Sangat sulit berada di dekat saya saat saya sedang depresi. Suasana hati saya yang suram, tanpa semangat, dan penuh dengan pikiran negatif bisa mempengaruhi orang sekitar saya. Saya tidak perduli lagi dengan apapun, termasuk kehidupan. Beberapa teman saya tidak ada kabarnya lagi semenjak saya depresi. Bukan salah mereka, inilah depresi. Coba tanyakan saja pada kedua orang tua saya yang setiap hari mencoba menyemangati saya, menyuruh saya beraktivitas, untuk ikhlas, dan terkadang menyuapi saya yang menolak makan. Mama saya selalu bilang sudah ga tahu harus berbuat apalagi agar saya bangkit, sampai pada suatu tahap berhenti menyuruh saya makan.
Orang yang tidak pernah depresi mungkin akan sulit memahaminya. Saya merasa makin depresi ketika orang-orang mengingatkan betapa beruntungnya saya jika dibandingkan orang lain, pendidikan saya, kondisi ekonomi saya, kesehatan saya. Banyak orang lain yang berjuang untuk hidup karena digerogoti kanker, banyak orang lain yang hanya sanggup makan sekali sehari. Hal ini malah membuat saya merasa diri brengsek, karena tidak bisa mensyukuri apa yang saya punya. Bahwa saya pantas menderita depresi. Bahwa itu adalah hukuman karena saya tidak tahu bersyukur. Saya akan dengan senang hati kalau diperbolehkan menukar gelar saya beserta dengan depresi saya dengan kehidupan yang biasa-biasa saja tapi terbebas dari depresi. Saya tahu ini mungkin tidak adil bagi mereka yang mencoba menyemangati saya, karena mereka mencoba membantu. Tapi ini suara depresi saya. Ia telah mengambil alih kendali atas pikiran saya. Senada dengan saya, teman-teman yang pernah depresi pun mengakui hal yang sama.
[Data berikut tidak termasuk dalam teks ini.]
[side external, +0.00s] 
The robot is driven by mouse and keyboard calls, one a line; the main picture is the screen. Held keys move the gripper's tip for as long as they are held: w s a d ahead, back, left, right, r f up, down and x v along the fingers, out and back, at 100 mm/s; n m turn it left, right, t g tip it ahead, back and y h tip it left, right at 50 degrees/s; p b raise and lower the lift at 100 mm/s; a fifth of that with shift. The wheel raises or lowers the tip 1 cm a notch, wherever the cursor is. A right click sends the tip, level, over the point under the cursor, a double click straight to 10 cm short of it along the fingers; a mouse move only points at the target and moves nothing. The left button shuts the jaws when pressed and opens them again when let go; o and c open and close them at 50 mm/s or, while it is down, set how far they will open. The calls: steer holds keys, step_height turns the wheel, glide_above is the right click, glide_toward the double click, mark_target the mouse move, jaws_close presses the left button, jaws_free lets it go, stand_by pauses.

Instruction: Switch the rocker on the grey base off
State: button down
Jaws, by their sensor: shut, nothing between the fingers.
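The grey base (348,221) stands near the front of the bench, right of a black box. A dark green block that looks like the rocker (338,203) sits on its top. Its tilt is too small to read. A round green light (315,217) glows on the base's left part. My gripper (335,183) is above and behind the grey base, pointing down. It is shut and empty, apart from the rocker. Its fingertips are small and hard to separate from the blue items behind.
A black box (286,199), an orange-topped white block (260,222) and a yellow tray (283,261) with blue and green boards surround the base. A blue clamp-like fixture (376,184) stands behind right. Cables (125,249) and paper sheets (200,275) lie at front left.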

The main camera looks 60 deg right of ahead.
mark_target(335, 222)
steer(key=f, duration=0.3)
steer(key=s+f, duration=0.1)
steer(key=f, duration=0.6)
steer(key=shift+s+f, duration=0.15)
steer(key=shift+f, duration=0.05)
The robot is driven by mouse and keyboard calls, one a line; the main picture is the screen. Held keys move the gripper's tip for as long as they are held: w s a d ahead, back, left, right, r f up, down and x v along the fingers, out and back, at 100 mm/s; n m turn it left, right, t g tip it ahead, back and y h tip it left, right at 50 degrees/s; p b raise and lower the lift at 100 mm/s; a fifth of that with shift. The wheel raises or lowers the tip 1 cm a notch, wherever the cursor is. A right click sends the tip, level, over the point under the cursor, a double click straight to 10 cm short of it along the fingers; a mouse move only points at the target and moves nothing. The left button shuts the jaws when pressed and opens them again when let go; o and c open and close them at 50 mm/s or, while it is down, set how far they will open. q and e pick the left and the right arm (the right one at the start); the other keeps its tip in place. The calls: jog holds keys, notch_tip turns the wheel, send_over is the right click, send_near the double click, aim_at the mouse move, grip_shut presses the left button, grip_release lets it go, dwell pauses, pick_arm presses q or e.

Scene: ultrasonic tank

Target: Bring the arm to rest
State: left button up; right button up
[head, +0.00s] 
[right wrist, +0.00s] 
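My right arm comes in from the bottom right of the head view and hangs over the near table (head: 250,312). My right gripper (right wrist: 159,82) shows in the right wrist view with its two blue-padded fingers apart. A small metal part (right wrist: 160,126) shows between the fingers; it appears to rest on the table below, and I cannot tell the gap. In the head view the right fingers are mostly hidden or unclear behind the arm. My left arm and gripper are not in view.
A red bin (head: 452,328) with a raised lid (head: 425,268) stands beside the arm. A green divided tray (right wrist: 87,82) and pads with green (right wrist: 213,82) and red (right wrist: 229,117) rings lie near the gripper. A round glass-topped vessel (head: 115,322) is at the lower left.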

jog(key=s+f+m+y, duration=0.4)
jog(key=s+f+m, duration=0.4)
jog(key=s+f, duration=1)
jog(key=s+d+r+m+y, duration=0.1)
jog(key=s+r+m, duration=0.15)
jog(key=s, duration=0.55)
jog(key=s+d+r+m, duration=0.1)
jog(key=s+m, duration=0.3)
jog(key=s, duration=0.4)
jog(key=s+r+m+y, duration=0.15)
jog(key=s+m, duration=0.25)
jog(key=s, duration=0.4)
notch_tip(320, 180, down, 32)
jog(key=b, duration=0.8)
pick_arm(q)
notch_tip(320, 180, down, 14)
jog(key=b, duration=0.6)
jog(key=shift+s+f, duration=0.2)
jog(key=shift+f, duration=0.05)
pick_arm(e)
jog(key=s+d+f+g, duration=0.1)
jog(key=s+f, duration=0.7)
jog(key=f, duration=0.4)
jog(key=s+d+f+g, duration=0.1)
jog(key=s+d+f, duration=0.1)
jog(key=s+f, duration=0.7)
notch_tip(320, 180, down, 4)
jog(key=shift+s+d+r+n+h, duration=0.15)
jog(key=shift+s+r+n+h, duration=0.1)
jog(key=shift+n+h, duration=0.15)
Lebih jauh lagi, saya menjadi merasa bersalah. Karena saya tahu semua orang berniat baik. Ingin membantu. Tapi saya tidak berkutik menahan rasa ini. Saya merasa teman saya telah keliru menilai saya. Betul, banyak yang kelaparan di luar sana. Tapi itu ga membuat depresi saya lebih baik. Depresi saya tetap nyata. Ini bukan karena saya tidak merasa beruntung. Bukan karena saya ga pernah bersyukur dalam hidup. Bukan karena saya tidak tahu banyak yang jauh lebih menderita. Saya masih sadar. Saya belum gila. Perasaan bersalah saya kembali memperburuk kondisi saya. Saya berkata pada diri saya untuk sembunyi saja biar tidak salah dinilai lagi, biar saya tidak merasa bersalah lagi. Pada akhirnya, saya semakin menyendiri.
Lalu bagaimana menolong saya dan orang-orang depresi yang lain? Cukup ucapkan kata-kata berikut: “kalau kamu butuh bantuan, aku bersedia”. Lebih baik lagi kalau sering diulang-ulang, membuat saya mempertimbangkan untuk meminta bantuan. Hal lain yang bisa dilakukan adalah mengajak saya beraktivitas. Sayangnya saya tidak akan setuju pada ajakan pertama. Sial, dasar depresi! Saya sudah diajak untuk lari sejak tiga minggu yang lalu, baru akan terwujud minggu ini. Meminta bantuan saya juga opsi yang baik. Loh koq malah minta tolong kepada saya yang sedang depresi? Memberikan pertolongan, seberapa kecilnya pun, membuat saya merasa diri masih berharga, masih berguna, masih dapat membuat perubahan pada hidup orang lain. Setelah sebulan mengurung diri di kamar saya akhirnya keluar rumah karena teman saya terus-terusan meminta tolong statistik. Opsi lain lagi, datangi saya, dimanapun saya berada. Saya menunda bunuh diri saat di Swedia karena di balik pintu ada teman saya yang mengetuk pintu. Saya kemudian tertidur karena teman saya tidak kunjung pergi.
Saat ini saya memang sudah merasa jauh lebih baik. Saya sudah tidak memenjarakan diri di kamar. Saya keluar rumah hampir setiap hari dalam sepuluh hari terakhir. Entah hanya untuk bertemu teman karena banyak teman yang mengajak bertemu. Ataupun untuk sesuatu yang lebih serius seperti memberi kuliah. Ini semua karena pesan-pesan teman saya yang begitu banyak akhir-akhir ini.